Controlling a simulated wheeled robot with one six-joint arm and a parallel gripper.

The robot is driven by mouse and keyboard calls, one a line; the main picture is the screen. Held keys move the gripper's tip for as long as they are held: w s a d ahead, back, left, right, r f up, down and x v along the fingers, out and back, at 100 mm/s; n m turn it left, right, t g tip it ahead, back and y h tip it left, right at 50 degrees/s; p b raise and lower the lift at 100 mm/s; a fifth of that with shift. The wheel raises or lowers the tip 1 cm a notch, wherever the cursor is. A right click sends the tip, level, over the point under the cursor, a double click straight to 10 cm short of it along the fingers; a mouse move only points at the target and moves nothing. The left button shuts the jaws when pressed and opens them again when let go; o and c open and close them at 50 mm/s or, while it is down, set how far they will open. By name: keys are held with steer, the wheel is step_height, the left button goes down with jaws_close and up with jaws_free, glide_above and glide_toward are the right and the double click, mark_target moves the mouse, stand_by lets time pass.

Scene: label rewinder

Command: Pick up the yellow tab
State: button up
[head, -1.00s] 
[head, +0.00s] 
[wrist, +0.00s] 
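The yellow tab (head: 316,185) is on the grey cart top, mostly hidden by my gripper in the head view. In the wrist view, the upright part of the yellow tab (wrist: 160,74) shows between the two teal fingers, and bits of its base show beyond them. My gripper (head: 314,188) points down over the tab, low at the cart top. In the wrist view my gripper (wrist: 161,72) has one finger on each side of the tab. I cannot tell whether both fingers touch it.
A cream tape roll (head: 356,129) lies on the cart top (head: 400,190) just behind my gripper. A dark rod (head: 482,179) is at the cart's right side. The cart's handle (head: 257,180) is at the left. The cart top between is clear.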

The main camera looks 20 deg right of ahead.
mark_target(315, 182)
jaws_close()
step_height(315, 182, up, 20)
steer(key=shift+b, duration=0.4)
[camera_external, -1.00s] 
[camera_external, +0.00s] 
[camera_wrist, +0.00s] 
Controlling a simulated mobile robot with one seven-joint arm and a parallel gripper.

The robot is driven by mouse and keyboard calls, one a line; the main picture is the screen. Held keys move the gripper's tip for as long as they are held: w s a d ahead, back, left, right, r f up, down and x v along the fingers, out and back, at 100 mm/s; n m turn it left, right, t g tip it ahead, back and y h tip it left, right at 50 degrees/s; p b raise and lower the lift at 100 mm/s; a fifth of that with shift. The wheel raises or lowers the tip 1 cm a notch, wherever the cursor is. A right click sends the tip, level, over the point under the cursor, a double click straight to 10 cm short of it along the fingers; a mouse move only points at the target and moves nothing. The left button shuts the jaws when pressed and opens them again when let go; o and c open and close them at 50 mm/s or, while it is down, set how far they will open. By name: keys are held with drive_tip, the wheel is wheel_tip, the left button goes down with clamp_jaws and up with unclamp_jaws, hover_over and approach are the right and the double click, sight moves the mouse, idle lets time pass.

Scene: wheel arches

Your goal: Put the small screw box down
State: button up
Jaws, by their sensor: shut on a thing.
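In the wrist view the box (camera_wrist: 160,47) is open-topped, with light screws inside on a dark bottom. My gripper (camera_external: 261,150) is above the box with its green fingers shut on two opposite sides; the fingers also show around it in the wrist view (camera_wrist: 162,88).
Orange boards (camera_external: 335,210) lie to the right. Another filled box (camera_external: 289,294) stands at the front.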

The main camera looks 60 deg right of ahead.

-*-*-

TASK REQUIREMENTS: Every line in the data above that contains "parallel" needs to be copied.

FINISHED ANSWER:
Controlling a simulated wheeled robot with one six-joint arm and a parallel gripper.
Controlling a simulated mobile robot with one seven-joint arm and a parallel gripper.

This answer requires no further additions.